# Your objective
The material below includes pictures; leave them out and return only the lines between the line containing "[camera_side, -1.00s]" and the line containing "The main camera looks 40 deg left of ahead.", inclusive, word for word.

## start Input material

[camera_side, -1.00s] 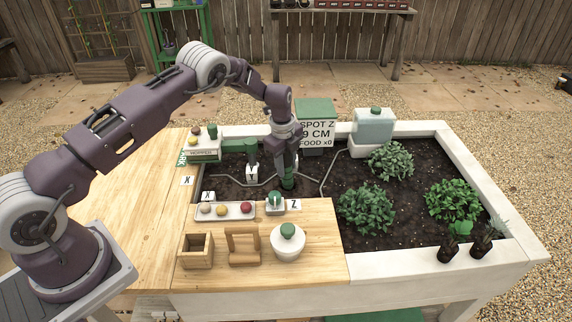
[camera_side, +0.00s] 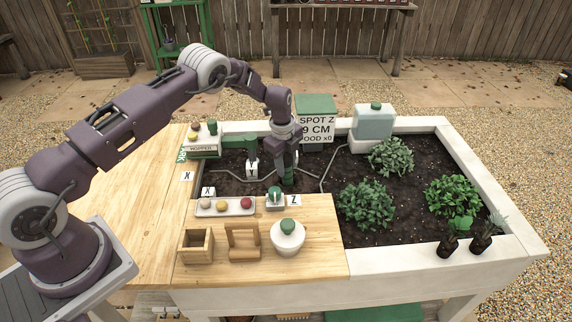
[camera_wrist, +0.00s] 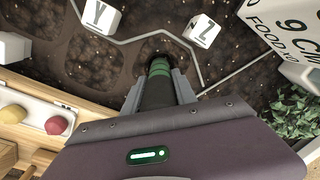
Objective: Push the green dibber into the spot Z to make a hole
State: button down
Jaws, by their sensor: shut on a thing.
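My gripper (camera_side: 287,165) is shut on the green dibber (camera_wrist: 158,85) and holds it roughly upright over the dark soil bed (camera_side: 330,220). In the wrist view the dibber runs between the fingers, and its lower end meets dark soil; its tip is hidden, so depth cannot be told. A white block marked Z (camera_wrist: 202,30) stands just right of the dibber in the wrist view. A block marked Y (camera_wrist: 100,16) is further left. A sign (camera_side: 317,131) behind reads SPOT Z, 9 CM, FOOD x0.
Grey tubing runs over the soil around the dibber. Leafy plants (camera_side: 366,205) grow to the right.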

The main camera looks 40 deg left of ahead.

## end Input material
## start Input material

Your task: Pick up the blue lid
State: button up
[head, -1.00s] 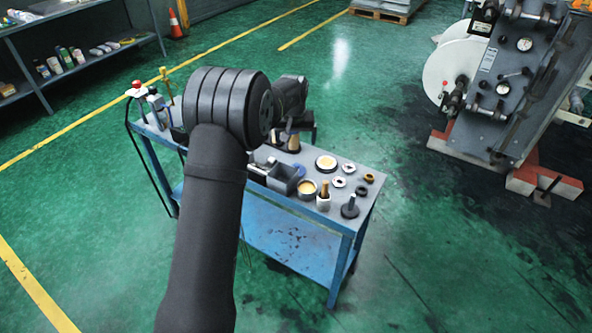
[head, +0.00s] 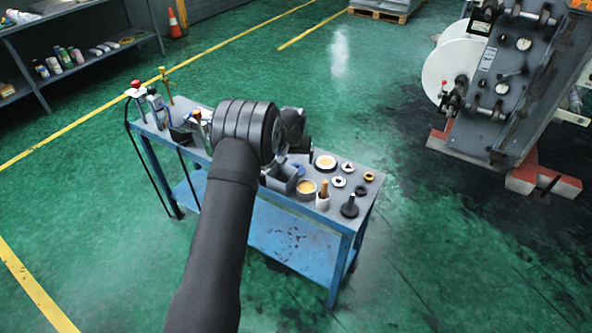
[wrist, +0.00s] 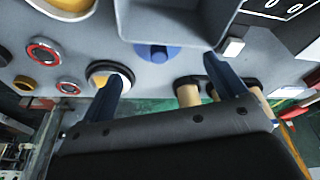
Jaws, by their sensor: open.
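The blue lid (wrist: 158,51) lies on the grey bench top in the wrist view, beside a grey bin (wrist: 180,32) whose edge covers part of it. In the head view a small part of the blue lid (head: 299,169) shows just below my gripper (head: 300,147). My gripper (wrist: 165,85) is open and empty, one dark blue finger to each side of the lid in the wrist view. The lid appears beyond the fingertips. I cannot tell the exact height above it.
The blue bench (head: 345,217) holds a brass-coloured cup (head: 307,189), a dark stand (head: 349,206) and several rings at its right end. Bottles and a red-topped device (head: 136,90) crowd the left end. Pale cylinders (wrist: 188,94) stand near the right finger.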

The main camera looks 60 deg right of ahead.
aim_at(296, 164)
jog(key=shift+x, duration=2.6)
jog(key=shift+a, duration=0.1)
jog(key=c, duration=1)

## end Input material
## start Input material

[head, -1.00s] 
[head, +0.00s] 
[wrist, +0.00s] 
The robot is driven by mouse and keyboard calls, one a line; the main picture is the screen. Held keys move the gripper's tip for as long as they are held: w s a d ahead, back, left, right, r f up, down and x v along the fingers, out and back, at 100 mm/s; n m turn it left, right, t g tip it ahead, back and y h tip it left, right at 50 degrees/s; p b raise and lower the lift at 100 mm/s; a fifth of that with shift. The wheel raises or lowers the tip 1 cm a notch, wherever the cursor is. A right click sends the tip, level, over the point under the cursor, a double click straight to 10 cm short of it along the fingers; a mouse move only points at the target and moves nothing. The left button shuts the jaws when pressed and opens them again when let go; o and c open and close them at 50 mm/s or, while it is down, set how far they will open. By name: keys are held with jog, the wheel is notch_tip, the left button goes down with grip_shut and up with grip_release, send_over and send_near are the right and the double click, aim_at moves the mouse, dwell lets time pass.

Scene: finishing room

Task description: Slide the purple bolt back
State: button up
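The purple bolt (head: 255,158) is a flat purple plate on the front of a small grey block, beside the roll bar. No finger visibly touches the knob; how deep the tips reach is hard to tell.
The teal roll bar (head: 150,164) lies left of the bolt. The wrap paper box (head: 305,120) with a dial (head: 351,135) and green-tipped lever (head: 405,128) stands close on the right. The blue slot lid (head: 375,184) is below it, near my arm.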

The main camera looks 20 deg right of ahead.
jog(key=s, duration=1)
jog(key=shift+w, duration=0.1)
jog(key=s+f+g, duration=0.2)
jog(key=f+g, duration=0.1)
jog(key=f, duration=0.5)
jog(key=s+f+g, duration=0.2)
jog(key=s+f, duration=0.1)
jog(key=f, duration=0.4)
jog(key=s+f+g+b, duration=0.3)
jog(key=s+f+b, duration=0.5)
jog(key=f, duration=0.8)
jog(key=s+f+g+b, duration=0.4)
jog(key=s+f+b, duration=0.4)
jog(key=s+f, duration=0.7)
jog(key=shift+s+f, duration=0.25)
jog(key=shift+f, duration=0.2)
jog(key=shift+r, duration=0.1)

## end Input material

# Expected answer
[camera_side, -1.00s] 
[camera_side, +0.00s] 
[camera_wrist, +0.00s] 
Objective: Push the green dibber into the spot Z to make a hole
State: button down
Jaws, by their sensor: shut on a thing.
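My gripper (camera_side: 287,165) is shut on the green dibber (camera_wrist: 158,85) and holds it roughly upright over the dark soil bed (camera_side: 330,220). In the wrist view the dibber runs between the fingers, and its lower end meets dark soil; its tip is hidden, so depth cannot be told. A white block marked Z (camera_wrist: 202,30) stands just right of the dibber in the wrist view. A block marked Y (camera_wrist: 100,16) is further left. A sign (camera_side: 317,131) behind reads SPOT Z, 9 CM, FOOD x0.
Grey tubing runs over the soil around the dibber. Leafy plants (camera_side: 366,205) grow to the right.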

The main camera looks 40 deg left of ahead.

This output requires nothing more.